At one point or another, your baby will come across a newfound discovery (or milestone maybe). At around eight to ten months, he’ll begin to haul himself up and stand in his crib.
While this is a good sign that your little one's motor skills are developing properly, it's also a sign that you have to be more watchful of his movements.
But when he does it at night when you're supposed to be asleep, uh-oh!
So let me share how I was able to survive this change without losing too much sleep or sanity!
But first, let me tell you why your baby's standing in the crib is something you have to prepare for.
What Really Happens When A Baby Learns How to Stand In The Crib
Just about when you had already trained your child to pull an all-nighter sleep, you'll soon find out that he starts to stand in his crib.
That's basically good news, but not when no one is around. Especially, when it's night time when you're getting a bit of shut-eye.
Here’s what happens to a baby that has recently learned how to stand in the crib:
#Learns how to stand but has no idea how to go back down.
He'll be excited about his newly discovered skills, but what he doesn't know is that it's a challenge to sit down again.
He will then cry and flop into the crib sheet as soon as he is exhausted and he might fall and land on the crib side rails.
#Forgets to sleep or even nap.
Babies will become all too fascinated with this standing up in crib idea. He will forget his sleeping routine as soon as this happened.
Then your child will get cranky due to the lack of adequate sleep. Parents are also not immune to this. Just about everyone around the house will lose sleep.
#Tattered crib rails.
Your hardwood crib will surely lose its varnish or paint. The time when babies start to stand in the crib is also the months when his second set of teeth appears.
Since the baby is teething during this period, he will most likely vent his gum discomfort on the upper crib rails. Your baby might be a picky eater, but he will chew on his rails like candy.
He will later rip off (and eat, yikes!) the varnish, wood pain or crib rail foam padding.
# Anxious mommies.
Since this is the first time that your baby has mastered how to stand in the crib, parents will keep a watchful eye on baby at all hours.
Rather than run the risk of your baby hitting his head, you’ll assist him to lie him down again and again.
As soon as your baby hits the mattress, he’ll haul himself up again. Even parents with a monk’s patience will find this tiring. The cycle of cries and standing continues ad nauseaum.
How To Keep Your Baby From Standing inn the Crib at Night
1/ Lay him down (again and again)
This back-breaking routine will test your wits. In my experience, if you lay him down again, he will be less and less persistent with standing up.
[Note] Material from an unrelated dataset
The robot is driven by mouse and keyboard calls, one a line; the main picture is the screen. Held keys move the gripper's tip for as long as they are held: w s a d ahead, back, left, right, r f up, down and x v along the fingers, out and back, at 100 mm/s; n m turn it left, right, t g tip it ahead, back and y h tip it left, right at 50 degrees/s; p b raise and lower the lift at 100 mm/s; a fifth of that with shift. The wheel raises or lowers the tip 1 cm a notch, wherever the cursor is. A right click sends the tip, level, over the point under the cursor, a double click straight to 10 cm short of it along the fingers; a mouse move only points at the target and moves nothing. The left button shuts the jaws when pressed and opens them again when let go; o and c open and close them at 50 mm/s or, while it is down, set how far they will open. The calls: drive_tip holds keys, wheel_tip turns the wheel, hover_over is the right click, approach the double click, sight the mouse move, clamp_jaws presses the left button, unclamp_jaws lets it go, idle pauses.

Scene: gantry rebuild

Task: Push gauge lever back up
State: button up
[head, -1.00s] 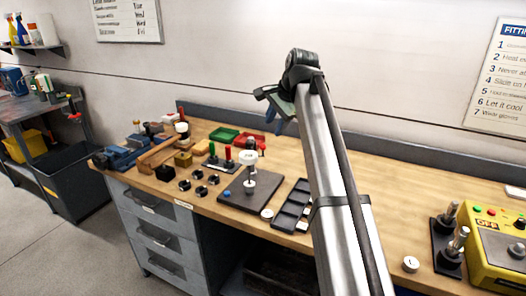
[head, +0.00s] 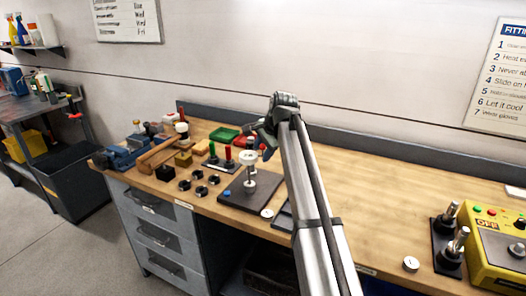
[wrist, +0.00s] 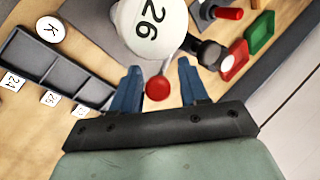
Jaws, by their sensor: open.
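The gauge shows a white round dial marked 26 (wrist: 150,28) in the wrist view. In the head view the gauge (head: 248,158) stands on a dark base plate (head: 238,200). A lever with a red ball knob (wrist: 158,88) shows beside the dial. My gripper (wrist: 157,68) is open, its two blue fingers on either side of the knob in the picture. I cannot tell whether either finger touches it. In the head view my gripper (head: 267,146) is just right of the gauge, and the lever is hidden.
A black compartment tray (wrist: 62,68) with number tags lies beside the plate, mostly behind my arm in the head view. Green (head: 225,134) and red (wrist: 233,60) trays sit behind. Red and green handles (head: 228,153) stand left of the gauge.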

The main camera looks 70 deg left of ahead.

Your playful baby might treat this as a game at first, so better put him down without eye contact. Also, you have to be consistent. It may tiring, but it should do the trick.
2/ Forego naptimes
Your baby will sleep longer and better at night if you are not pushing him to nap too much during daytime.
Let him play and go standing in his crib at daytime. Do this and soon, the novelty will wear out.
3/ Make your nursery room conducive to sleep
Your hyperactive 10-month-old might try to test your patience so outwit his senses. Create a “sleepy” bedroom by setting the right temperature and shutting off most lights.
Using white noise that gives a soothing humming sound. Your child can also benefit from half swaddling; it works even for big and active babies.
4/ Use crib nets
Deter your adventurous baby from standing up in the crib all night by installing crib nets on top. A small pack-and-play installed inside the crib will work just as fine.
You may also use a sleeping bag at night to put him to sleep and to keep him in place.
Babies who co-sleep and nurse at night tend to sleep longer. Co-sleeping will also remove the possibility of your baby consuming the whole crib rail all by himself, as he has your bed instead of his crib.
You may also rock your baby on a glider before putting him back to sleep.
Yeah, it may take a lot of time before your baby finally decides to stop standing in the crib while you're asleep.
It will be for the benefit of the both of you.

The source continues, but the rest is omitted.